I repeated your test with ldc2, clang, and gcc.  The D and C programs both run in about 16 seconds when compiled with ldc2 and clang on my machine.  The gcc compiled C program ran in about 1.5 seconds.  So probably something LLVM specific?
July 04, 2014
On Friday, 4 July 2014 at 15:40:26 UTC, bearophile wrote:
> Through Reddit I've found a little benchmark. Here there is a D version, followed by a C99 version.
>
> I compile with:
> ldmd2 -O -release -inline -noboundscheck test1.d
> gcc -O3 -std=c99 test2.c -o test2
>
> […]

A quick test suggests that this seems to be a matter of GCC's optimizer picking up on something that LLVM's doesn't, as Clang 3.4.2 produces an executable just as slow/fast than that by LDC built against LLVM 3.4.2.

Would be interesting to look at the asm to see what is going on here.

David
July 04, 2014
David Nadlinger:

> A quick test suggests that this seems to be a matter of GCC's optimizer picking up on something that LLVM's doesn't, as Clang 3.4.2 produces an executable just as slow/fast than that by LDC built against LLVM 3.4.2.

So it looks like a ER/bug report for LLVM instead of LDC :-)

Bye,
bearophile
July 04, 2014
> David Nadlinger:
>
>> A quick test suggests that this seems to be a matter of GCC's optimizer picking up on something that LLVM's doesn't, as Clang 3.4.2 produces an executable just as slow/fast than that by LDC built against LLVM 3.4.2.

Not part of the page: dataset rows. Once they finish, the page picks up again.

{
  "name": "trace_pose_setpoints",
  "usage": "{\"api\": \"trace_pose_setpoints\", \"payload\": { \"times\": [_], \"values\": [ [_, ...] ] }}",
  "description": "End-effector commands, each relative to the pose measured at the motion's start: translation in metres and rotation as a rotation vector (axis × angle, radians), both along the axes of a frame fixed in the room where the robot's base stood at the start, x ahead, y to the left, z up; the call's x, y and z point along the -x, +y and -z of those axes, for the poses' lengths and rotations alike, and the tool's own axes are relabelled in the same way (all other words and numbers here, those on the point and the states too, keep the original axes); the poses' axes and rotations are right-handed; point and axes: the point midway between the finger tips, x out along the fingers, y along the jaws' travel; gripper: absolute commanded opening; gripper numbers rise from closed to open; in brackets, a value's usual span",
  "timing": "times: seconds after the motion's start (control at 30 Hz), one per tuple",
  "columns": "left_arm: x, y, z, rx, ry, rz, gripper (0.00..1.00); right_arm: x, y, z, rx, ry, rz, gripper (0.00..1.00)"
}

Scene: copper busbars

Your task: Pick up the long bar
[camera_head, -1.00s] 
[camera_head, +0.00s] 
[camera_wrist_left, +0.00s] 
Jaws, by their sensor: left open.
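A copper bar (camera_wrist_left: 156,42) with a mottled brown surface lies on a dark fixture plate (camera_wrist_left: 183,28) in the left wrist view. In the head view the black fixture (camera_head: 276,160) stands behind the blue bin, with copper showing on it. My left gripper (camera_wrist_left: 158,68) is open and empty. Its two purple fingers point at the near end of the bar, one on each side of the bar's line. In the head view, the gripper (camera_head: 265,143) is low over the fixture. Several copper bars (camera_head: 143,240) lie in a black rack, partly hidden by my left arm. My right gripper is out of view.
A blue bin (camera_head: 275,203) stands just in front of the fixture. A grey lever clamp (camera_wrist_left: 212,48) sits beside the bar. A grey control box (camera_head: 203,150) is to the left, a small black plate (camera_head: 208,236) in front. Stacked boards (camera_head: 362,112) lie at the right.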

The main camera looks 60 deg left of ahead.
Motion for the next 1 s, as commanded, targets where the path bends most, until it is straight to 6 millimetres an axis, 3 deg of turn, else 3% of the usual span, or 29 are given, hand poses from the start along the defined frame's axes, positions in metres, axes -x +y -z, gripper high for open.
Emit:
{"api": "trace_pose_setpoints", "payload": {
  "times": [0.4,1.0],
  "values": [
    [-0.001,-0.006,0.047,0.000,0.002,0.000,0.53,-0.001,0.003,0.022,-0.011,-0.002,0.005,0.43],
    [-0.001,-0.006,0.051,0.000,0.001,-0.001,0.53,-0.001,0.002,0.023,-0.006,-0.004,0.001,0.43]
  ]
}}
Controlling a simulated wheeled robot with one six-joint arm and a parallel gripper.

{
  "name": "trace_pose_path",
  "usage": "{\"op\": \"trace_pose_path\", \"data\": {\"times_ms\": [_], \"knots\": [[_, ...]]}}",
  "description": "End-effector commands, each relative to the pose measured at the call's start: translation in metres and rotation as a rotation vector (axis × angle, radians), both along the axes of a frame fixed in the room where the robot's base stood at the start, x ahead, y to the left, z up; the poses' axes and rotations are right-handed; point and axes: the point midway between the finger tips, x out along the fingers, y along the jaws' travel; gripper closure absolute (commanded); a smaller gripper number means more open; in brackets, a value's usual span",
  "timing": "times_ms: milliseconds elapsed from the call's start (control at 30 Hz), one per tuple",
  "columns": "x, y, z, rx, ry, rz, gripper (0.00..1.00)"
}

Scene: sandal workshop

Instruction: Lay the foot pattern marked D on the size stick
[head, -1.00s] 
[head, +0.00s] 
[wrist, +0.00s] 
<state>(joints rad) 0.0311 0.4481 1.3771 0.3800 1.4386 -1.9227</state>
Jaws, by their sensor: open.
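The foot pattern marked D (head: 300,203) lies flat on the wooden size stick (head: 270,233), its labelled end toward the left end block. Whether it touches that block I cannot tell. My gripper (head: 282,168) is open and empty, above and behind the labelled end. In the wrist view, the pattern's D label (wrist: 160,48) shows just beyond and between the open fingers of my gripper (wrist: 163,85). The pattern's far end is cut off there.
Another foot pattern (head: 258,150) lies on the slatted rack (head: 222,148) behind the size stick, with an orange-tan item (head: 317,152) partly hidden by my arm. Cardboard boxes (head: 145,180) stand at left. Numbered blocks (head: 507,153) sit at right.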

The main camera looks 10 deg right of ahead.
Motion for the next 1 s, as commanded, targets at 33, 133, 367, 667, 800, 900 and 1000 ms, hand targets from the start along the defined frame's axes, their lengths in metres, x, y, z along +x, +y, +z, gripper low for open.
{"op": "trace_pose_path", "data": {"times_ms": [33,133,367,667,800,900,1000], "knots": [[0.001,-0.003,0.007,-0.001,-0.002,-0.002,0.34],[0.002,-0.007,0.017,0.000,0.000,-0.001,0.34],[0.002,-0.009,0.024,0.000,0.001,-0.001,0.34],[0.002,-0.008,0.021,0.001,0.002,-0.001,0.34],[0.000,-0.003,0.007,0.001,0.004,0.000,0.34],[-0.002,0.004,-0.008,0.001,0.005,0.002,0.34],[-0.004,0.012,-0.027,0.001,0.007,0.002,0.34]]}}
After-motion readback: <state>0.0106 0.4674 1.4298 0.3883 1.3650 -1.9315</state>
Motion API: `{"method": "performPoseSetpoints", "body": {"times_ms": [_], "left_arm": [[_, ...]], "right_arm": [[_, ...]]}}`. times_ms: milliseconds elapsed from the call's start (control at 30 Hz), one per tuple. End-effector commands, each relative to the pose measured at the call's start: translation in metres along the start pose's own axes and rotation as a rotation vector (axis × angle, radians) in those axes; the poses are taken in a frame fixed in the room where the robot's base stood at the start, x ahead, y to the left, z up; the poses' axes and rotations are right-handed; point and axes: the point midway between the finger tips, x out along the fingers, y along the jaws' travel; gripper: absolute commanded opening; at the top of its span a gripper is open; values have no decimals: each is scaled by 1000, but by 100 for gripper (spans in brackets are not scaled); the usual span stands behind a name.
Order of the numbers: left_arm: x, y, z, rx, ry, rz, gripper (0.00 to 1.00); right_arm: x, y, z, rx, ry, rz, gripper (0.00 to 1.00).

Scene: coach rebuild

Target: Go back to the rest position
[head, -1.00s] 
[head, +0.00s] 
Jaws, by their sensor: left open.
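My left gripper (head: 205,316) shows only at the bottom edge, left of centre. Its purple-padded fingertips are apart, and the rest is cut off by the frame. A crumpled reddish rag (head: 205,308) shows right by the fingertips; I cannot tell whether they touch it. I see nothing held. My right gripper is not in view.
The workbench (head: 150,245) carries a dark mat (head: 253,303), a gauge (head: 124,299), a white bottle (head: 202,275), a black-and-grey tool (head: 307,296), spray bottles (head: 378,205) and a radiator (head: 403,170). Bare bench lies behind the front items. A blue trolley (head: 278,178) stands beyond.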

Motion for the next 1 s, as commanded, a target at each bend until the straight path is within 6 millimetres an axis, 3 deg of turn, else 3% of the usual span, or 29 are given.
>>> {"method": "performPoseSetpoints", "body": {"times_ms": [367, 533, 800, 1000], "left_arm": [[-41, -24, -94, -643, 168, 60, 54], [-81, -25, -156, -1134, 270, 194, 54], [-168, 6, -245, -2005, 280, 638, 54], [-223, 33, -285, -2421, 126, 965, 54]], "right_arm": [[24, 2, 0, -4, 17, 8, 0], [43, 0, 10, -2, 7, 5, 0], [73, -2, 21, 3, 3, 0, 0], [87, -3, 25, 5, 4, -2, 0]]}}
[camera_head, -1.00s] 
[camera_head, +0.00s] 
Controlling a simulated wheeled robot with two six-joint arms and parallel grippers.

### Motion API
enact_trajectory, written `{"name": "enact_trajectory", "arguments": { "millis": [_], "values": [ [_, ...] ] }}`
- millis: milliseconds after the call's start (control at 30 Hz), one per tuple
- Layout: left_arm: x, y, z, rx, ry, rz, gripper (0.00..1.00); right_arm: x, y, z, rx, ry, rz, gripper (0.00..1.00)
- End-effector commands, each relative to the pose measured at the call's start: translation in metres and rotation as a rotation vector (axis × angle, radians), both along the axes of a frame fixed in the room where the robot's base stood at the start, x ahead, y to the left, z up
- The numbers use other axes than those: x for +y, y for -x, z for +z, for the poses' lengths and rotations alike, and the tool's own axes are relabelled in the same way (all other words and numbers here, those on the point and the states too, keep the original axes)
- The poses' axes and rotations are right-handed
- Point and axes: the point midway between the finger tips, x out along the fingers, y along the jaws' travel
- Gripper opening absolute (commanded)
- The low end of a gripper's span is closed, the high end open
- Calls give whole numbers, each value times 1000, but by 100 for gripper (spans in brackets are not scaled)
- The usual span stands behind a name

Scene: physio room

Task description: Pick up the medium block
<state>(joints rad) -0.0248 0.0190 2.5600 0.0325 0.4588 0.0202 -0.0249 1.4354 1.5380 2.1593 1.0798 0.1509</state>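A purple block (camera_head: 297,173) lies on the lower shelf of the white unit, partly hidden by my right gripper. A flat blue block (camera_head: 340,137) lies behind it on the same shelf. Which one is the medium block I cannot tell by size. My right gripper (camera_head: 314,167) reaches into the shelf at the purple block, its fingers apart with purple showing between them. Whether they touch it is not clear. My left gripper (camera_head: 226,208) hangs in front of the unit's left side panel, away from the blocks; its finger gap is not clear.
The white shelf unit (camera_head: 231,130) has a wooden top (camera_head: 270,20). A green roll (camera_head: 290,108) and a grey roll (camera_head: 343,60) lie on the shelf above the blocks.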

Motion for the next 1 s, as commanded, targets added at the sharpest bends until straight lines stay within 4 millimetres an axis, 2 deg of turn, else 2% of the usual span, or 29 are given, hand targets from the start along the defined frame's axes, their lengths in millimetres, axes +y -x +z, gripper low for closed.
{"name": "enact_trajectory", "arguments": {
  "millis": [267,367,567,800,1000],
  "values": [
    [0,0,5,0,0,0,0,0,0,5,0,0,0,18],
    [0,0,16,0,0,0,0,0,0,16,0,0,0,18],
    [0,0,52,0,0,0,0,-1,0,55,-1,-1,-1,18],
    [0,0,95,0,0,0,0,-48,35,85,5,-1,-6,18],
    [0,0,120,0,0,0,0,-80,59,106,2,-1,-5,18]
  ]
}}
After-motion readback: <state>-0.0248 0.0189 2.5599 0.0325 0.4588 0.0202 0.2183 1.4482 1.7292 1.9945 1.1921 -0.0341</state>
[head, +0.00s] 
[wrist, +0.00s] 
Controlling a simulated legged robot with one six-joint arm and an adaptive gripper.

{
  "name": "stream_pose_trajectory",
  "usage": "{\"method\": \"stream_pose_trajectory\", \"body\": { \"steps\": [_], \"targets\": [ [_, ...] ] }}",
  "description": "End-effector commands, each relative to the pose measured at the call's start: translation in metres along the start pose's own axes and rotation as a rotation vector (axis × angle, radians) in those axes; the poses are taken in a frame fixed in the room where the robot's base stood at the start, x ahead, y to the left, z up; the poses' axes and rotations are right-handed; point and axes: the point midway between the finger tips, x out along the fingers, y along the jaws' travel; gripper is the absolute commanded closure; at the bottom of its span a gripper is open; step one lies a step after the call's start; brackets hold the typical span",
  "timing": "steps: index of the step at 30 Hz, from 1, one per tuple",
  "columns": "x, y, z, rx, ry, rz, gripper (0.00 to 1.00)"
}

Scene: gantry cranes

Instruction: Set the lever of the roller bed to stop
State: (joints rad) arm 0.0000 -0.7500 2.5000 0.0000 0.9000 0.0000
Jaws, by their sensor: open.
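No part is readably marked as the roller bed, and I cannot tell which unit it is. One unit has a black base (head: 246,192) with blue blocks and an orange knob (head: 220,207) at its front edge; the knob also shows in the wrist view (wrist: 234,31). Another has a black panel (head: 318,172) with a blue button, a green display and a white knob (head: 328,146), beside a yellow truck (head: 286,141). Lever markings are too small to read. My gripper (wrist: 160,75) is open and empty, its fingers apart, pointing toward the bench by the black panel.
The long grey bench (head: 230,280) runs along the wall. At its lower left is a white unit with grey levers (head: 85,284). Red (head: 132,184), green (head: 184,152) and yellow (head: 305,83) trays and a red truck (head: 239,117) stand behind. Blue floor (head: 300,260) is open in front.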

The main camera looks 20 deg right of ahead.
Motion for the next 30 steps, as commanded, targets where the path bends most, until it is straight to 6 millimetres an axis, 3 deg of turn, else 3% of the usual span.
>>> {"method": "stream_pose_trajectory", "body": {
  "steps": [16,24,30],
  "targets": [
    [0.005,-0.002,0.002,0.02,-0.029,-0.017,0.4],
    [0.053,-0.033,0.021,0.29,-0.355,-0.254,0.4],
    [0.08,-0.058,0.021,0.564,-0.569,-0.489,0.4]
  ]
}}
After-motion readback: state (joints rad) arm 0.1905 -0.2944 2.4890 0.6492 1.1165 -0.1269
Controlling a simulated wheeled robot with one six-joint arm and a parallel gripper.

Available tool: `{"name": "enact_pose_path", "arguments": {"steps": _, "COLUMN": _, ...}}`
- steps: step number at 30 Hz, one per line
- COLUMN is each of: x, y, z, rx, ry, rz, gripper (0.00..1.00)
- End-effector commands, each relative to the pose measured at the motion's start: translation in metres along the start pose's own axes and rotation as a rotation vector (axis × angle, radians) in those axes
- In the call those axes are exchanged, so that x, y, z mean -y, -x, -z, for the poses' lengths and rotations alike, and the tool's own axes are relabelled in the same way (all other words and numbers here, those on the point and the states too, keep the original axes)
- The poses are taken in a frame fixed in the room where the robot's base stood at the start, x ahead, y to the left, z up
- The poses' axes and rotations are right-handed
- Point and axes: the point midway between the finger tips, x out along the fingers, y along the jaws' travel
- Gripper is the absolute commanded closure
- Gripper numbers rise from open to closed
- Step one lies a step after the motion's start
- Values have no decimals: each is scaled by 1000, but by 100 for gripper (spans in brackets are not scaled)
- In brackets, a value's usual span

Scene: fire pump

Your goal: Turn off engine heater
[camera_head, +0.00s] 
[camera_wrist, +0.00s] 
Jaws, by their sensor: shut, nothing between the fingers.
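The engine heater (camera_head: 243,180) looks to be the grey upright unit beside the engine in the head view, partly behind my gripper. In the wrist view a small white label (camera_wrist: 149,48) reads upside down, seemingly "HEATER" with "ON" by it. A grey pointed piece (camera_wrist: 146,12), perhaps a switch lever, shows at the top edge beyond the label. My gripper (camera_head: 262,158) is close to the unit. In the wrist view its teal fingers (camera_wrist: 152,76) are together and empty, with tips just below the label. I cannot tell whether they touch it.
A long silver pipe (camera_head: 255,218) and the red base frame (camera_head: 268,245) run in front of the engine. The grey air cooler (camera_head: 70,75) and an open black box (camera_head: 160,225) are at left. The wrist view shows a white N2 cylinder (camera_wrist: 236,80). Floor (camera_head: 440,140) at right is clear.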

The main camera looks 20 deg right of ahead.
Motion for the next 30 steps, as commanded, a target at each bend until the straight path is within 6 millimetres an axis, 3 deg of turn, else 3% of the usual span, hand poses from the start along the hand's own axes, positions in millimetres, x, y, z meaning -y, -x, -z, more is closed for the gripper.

Discussed a bit in the llvm irc channel and then I have reported it:
http://llvm.org/bugs/show_bug.cgi?id=20205

Bye,
bearophile
July 06, 2014
On Friday, 4 July 2014 at 15:55:50 UTC, David Nadlinger wrote:
>
> Would be interesting to look at the asm to see what is going on here.

I reversed the gcc assembly output, gcc compiles the run() function as follows:

void run() {
    unsigned i = 10;
    for (;; i += 2)
    {
//    movl    $0x55555555, %ebp // magic contant for division via multiplication
//    mull    %ebp // edx = mulhi (magic, i)
//    shrl    %edx // edx >>= 1 (part of magic division)
//    leal    (%rdx,%rdx,2), %eax // eax = 3*rdx
//    if (i - eax != 0) // i - 3 * rdx = remainder
//        continue
        if ((i & 3) != 0) // above comments show how this line is implemented
            continue;     // see ch.10 section 3 of hacker's delight 2nd ed.
        if (i % 5 != 0)
            continue;
        if (i % 6 != 0)
            continue;
        if (i % 7 != 0)
            continue;
        if (isEvenlyDivisible(8, i, t))
            break;
    }

    printf("%d\n", i);
}

Without the division by 3 optimization the code runs slower with that check in place. Basically there's some epic wins in unrolling that function.
July 06, 2014
On Sunday, 6 July 2014 at 08:30:03 UTC, safety0ff wrote:
>
>         if ((i & 3) != 0) // above comments show how this line is implemented
>             continue;     // see ch.10 section 3 of hacker's delight 2nd ed.
>         if (i % 5 != 0)
>             continue;

Oops, this should be:
          if (i % 3 != 0) // above comments show how this line is implemented
             continue;     // see ch.10 section 3 of hacker's delight 2nd ed.
          if ((i & 3) != 0)
             continue;
          if (i % 5 != 0)
              continue;

Also, I switched the signed integers to unsigned to help simplify the assembly.